Vatican strengthens clerical sex abuse procedures

Among the 17 modifications to its canonical norms dealing with "grave crimes" (gravioribus delictis) against the sacraments announced today, the Vatican has extended the time allowed for a case against a priest for sexual abuse from 10 to 20 years from a victim's 18th birthday and has speeded the processes for expelling guilty clergy from the priesthood. The new norms make illegal the use of child pornography and treat the abuse of disabled people as equivalent to that of minors.

In PR terms, it is unfortunate that these attempts to tighten church procedures against clerical sex abuse are lumped in with other norms, including the attempted ordination of a woman as a new crime punishable by excommunication. But then, these are revisions to legislation dealing with sacramental crimes, not civil ones, and are therefore in the same legal (but obviously not moral) category.

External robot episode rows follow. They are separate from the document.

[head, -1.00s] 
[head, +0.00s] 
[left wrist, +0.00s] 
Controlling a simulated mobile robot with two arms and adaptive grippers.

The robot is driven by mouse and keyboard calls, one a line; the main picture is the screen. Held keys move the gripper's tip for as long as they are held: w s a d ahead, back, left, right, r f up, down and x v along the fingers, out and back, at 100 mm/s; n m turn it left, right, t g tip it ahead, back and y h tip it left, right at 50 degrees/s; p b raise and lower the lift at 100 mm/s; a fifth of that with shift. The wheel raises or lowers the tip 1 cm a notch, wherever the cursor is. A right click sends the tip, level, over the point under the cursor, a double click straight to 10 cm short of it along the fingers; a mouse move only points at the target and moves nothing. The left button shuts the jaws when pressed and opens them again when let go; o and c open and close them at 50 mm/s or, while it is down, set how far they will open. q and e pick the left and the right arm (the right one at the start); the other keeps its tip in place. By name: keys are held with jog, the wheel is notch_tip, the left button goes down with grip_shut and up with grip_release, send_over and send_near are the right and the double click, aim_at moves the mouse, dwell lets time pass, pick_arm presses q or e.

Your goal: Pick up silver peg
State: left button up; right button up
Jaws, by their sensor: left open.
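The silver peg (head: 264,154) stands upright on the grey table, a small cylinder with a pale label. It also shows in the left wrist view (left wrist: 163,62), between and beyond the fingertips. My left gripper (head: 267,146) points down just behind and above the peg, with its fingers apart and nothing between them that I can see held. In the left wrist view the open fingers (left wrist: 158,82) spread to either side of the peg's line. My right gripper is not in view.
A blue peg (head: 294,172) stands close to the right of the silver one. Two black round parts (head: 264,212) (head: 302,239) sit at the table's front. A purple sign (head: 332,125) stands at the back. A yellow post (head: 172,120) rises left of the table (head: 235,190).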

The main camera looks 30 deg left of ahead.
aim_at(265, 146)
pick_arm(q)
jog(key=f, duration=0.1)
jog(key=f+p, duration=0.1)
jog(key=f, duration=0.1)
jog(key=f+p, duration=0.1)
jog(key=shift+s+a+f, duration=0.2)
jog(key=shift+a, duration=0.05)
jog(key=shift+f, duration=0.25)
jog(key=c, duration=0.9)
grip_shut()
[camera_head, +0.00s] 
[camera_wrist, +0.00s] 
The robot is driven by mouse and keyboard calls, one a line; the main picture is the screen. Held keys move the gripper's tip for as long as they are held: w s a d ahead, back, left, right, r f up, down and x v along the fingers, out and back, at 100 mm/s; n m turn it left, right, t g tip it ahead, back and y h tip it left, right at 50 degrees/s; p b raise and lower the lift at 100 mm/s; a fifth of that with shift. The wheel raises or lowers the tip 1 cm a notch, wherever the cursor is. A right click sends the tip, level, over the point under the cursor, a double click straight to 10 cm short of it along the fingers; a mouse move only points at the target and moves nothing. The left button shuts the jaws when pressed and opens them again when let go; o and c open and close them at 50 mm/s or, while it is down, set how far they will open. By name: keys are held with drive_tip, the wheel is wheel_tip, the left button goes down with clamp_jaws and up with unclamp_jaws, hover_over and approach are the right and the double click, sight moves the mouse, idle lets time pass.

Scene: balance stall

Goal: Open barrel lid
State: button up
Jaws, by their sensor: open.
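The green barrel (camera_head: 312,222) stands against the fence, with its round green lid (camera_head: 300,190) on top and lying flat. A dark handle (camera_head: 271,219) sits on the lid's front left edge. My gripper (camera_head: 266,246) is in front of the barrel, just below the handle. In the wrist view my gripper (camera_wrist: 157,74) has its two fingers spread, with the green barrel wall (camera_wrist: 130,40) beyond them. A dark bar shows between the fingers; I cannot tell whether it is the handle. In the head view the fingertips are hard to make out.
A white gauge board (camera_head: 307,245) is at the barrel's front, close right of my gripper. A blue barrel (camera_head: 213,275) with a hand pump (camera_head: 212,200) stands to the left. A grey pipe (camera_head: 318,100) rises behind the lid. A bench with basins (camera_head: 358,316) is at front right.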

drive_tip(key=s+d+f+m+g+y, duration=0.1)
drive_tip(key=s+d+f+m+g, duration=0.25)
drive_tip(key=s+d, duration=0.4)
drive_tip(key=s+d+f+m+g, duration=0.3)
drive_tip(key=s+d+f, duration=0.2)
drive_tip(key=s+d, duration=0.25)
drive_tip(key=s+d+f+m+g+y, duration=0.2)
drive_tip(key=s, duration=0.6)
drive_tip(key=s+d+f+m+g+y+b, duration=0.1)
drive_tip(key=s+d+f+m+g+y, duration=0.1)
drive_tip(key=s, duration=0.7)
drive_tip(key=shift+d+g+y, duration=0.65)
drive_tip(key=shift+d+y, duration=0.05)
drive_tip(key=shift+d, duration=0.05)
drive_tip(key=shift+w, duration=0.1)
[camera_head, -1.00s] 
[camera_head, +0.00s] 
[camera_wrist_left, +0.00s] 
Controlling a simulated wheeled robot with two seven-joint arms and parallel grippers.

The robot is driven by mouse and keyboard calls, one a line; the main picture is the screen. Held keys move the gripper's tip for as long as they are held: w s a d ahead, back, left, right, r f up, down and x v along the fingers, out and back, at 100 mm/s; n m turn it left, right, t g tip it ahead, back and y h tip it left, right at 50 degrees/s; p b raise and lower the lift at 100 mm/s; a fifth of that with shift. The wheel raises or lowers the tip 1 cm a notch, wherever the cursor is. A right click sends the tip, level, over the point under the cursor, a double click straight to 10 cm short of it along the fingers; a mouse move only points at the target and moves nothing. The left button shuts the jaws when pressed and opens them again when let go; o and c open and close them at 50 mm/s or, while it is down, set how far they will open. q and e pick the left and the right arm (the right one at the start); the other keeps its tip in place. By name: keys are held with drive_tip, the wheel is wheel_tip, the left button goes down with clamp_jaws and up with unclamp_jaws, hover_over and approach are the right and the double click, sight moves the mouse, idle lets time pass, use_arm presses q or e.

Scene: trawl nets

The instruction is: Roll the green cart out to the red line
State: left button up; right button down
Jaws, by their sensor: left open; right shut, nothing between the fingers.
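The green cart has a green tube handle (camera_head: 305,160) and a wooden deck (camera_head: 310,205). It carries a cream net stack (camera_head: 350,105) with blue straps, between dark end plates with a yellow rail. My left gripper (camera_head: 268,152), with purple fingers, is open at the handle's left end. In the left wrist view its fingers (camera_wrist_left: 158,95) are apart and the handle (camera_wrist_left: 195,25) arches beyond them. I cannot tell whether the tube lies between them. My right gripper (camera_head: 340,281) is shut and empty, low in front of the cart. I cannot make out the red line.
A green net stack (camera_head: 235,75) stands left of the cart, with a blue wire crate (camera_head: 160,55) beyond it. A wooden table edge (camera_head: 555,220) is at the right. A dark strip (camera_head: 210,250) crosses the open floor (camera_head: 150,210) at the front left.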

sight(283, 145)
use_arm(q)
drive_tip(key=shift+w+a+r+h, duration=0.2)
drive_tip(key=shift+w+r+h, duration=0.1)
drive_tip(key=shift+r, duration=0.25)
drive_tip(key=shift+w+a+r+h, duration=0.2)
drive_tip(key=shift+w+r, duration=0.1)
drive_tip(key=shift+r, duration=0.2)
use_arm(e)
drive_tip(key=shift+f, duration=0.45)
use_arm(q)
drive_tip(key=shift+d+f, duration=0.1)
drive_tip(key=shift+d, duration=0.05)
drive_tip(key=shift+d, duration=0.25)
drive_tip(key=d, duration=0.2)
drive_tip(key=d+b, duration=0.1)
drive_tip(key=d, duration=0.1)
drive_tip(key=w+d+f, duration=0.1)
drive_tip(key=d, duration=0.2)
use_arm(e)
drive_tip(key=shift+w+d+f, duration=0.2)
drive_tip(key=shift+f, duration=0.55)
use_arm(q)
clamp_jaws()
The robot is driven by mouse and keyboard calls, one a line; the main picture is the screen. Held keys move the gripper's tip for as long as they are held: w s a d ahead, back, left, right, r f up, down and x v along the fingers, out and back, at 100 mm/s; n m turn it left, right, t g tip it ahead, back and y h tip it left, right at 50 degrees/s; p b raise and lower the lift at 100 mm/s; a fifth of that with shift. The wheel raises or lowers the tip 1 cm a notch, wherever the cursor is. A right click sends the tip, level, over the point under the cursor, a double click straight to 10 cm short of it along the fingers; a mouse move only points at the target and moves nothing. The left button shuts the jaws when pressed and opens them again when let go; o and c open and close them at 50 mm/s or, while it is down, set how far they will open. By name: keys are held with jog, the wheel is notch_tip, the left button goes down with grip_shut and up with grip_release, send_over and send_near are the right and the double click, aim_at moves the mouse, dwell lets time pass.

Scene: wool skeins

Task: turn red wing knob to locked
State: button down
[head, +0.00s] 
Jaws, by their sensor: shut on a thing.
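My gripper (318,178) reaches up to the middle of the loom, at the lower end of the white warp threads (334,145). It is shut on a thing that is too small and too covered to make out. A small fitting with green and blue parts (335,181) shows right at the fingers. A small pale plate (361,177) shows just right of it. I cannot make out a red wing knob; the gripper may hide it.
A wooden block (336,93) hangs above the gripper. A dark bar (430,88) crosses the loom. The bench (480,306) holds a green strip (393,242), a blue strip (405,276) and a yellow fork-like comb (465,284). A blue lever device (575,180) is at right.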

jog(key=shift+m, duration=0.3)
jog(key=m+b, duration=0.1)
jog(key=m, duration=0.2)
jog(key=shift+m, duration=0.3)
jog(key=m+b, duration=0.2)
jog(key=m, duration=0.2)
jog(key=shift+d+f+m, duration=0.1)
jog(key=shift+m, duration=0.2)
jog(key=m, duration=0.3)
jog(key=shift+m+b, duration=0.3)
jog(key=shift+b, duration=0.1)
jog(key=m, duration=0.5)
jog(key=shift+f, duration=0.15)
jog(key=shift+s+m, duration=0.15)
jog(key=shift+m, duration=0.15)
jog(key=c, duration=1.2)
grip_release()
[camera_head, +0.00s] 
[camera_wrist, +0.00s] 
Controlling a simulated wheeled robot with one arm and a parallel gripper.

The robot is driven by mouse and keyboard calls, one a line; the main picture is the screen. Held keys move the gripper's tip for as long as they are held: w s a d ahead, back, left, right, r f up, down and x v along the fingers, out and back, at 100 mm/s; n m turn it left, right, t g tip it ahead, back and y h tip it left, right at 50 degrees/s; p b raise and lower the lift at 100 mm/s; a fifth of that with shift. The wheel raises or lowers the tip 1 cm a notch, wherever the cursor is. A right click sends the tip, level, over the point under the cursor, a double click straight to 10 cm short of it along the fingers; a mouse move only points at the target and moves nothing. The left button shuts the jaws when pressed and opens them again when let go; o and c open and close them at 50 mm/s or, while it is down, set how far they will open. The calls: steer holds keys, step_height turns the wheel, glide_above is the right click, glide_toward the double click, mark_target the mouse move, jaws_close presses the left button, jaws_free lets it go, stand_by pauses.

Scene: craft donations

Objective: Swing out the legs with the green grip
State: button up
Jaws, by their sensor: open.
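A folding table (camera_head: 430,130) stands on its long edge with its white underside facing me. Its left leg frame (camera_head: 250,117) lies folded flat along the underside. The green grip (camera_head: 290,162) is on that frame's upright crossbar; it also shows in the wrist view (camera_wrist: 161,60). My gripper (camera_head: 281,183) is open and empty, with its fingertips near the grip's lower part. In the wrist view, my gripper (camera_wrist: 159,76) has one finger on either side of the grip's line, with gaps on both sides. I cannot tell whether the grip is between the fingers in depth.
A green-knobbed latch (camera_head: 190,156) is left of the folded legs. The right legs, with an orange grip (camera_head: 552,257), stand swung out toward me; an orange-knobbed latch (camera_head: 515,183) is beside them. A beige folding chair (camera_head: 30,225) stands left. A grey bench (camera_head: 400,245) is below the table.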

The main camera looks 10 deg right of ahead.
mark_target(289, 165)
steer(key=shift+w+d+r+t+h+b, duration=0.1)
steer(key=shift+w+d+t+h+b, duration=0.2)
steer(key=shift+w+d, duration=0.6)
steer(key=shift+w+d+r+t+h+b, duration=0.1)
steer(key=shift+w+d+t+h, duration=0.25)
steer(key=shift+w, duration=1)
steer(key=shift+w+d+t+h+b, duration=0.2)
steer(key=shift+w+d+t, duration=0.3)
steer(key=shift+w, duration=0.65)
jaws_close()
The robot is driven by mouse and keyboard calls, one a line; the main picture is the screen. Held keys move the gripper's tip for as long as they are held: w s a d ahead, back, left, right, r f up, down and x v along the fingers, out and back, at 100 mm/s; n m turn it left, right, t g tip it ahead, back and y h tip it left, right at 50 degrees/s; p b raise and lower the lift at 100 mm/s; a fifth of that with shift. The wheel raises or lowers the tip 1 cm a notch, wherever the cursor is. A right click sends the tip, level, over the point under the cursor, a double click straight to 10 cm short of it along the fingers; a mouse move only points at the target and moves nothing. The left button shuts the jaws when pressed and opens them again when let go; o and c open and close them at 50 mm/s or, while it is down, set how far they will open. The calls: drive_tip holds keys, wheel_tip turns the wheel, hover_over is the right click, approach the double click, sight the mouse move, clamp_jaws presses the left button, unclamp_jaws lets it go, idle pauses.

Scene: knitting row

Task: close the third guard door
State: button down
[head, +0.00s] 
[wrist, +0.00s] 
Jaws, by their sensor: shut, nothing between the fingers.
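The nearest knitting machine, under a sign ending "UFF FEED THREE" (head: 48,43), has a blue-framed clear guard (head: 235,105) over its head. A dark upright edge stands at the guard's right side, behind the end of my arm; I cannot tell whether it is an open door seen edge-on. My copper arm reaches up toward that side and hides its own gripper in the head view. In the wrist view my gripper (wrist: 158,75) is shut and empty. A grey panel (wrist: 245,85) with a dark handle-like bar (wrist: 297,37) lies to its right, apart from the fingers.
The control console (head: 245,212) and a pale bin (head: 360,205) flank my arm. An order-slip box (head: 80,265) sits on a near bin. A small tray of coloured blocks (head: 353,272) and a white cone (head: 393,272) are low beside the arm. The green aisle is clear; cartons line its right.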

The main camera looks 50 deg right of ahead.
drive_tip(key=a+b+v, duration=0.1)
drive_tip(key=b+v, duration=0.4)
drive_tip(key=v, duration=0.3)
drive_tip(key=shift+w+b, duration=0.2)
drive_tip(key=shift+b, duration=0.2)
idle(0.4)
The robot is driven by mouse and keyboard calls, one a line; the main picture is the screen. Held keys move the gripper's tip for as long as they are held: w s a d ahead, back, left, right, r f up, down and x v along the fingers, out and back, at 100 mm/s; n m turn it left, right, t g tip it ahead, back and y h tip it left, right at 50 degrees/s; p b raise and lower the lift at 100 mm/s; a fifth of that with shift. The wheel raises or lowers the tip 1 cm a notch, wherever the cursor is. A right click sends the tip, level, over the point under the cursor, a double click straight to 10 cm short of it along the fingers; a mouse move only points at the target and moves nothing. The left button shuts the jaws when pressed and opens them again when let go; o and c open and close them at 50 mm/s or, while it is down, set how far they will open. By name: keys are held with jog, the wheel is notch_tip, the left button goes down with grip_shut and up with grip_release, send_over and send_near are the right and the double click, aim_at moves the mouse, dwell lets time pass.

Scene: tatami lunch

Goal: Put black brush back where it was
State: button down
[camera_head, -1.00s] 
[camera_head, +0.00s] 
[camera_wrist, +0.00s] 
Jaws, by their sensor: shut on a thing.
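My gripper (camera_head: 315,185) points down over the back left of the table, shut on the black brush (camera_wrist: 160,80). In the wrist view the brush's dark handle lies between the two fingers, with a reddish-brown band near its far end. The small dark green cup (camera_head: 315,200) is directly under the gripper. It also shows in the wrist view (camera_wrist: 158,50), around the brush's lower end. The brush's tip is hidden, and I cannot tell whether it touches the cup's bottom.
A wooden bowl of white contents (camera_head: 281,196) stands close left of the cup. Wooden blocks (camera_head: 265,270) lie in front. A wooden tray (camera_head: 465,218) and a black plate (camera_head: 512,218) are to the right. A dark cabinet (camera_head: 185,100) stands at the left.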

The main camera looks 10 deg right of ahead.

And this point underlines what these revisions are not. They do not amount to an extension to Catholic dioceses worldwide of the US/UK model of child protection, which demands that bishops immediately refer allegations to civil authorities. The canonical norms make clear that the local law must always be followed; but it falls to the local Church to issue its own norms, depending on the civil law in each case. The informal guidelines which the Vatican drew attention to in April do make clear that "civil law concerning reporting of crimes to the appropriate authorities should always be followed", but this is not church law, meaning that bishops who have been guilty of covering up abuse cannot be brought to book by the Vatican.

But the changes to canonical rules announced today do turn into universal church law a number of procedures previously only allowed in exceptional cases, such as fast-track laicisation of abusive priests. The most important element in the announcement is in this further streamlining of procedures, so that victims will not have to watch in frustration  while the priest who abused them remains in the priesthood. Even when -as mostly occurs -- the priest is removed from active ministry, the fact that they remain priests has been seen as a failure to correct the scandal. 

The new measures demonstrate, said Mgr Charles Scicluna at this morning's Rome press conference, that "we are very, very serious in our commitment to promote safe environments and to offer an adequate response to abuse," adding: "If more changes are needed, they will be made."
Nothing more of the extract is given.